◆ Written task: Write out the data again in full, exactly as it reads.
### Supplied information ###
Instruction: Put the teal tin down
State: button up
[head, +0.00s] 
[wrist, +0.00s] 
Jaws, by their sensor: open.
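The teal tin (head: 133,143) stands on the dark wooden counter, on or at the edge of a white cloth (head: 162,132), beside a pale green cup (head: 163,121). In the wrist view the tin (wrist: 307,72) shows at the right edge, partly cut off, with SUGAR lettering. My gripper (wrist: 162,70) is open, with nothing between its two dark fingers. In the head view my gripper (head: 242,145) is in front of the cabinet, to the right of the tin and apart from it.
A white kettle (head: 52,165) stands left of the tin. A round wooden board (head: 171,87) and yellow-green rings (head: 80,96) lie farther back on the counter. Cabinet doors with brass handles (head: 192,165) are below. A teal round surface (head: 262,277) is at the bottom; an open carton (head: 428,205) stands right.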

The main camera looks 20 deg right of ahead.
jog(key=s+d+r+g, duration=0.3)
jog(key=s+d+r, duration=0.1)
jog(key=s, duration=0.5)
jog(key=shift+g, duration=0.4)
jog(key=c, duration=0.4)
###
◆ Task output:
Instruction: Put the teal tin down
State: button up
[head, +0.00s] 
[wrist, +0.00s] 
Jaws, by their sensor: open.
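The teal tin (head: 133,143) stands on the dark wooden counter, on or at the edge of a white cloth (head: 162,132), beside a pale green cup (head: 163,121). In the wrist view the tin (wrist: 307,72) shows at the right edge, partly cut off, with SUGAR lettering. My gripper (wrist: 162,70) is open, with nothing between its two dark fingers. In the head view my gripper (head: 242,145) is in front of the cabinet, to the right of the tin and apart from it.
A white kettle (head: 52,165) stands left of the tin. A round wooden board (head: 171,87) and yellow-green rings (head: 80,96) lie farther back on the counter. Cabinet doors with brass handles (head: 192,165) are below. A teal round surface (head: 262,277) is at the bottom; an open carton (head: 428,205) stands right.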

The main camera looks 20 deg right of ahead.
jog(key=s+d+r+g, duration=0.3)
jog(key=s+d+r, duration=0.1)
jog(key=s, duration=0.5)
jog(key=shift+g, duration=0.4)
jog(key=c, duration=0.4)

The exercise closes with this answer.